Her voice wasn’t awesome. In fact, she often would start in one key and, gradually, through the course of the song, move to several other keys. When I was visiting her recently, we were talking about her funeral and she suggested that my sister and I sing Dottie Rambo’s “Mama’s Teaching Angels How to Sing.” (Perhaps God will, after all, inflict the ultimate irony . .)
But mum, while certainly not an award-winning singer, passed on to me through her songs truth that stuck with me.
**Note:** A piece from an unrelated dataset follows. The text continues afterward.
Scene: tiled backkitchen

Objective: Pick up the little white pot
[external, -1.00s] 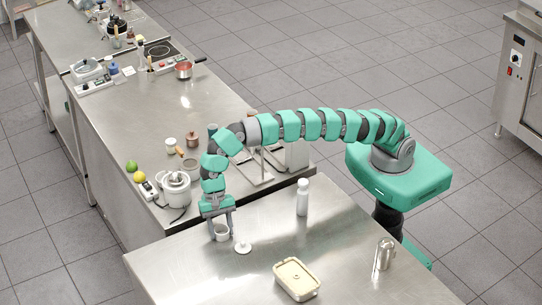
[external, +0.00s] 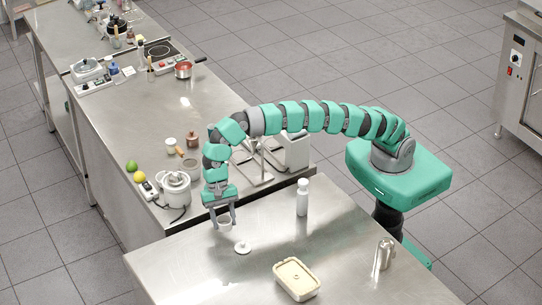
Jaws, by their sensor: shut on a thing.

Even now, 40+ years on, I see how seeds of faith were planted by the repetition of a handful of her favourite hymns.
Like this one:
All the way my Saviour leads me,
What have I to ask beside?
Can I doubt his tender mercy,
Who through life has been my guide?
Heavenly peace, divinest comnfort,
Here by faith in him to dwell;
For I know, whate’er befall me,
Jesus doeth all things well.
(Fanny J. Crosby)
And this one–her most favourite, which has failed to make it into most hymnals:
O thou, my soul, bless God the Lord,
And all that in me is
Be lifted up, His holy name
To magnify and bless.
Bless, O my soul, the Lord thy God,
And not forgetful be
Of all his gracious benefits
He hath bestowed on thee.
Bless the Lord! Bless the Lord!
Bless the Lord, Oh my soul,
And all that is within me
Bless His holy name.
(Scotish Psalter, 1650)
From my mother’s songs, I learned about faith in God and the faithfulness shown to us, God’s love, peace and the hope we have. I learned so much about God but the greatest lesson I learned in my mother’s singing was hat God can be trusted to keep his promises.
Mothers, never underestimate the power of a song sung to your children. Even when they’re only 2 or 3 years old, the words–and the love and conviction with which you sing it–will carry on far longer than you will ever know.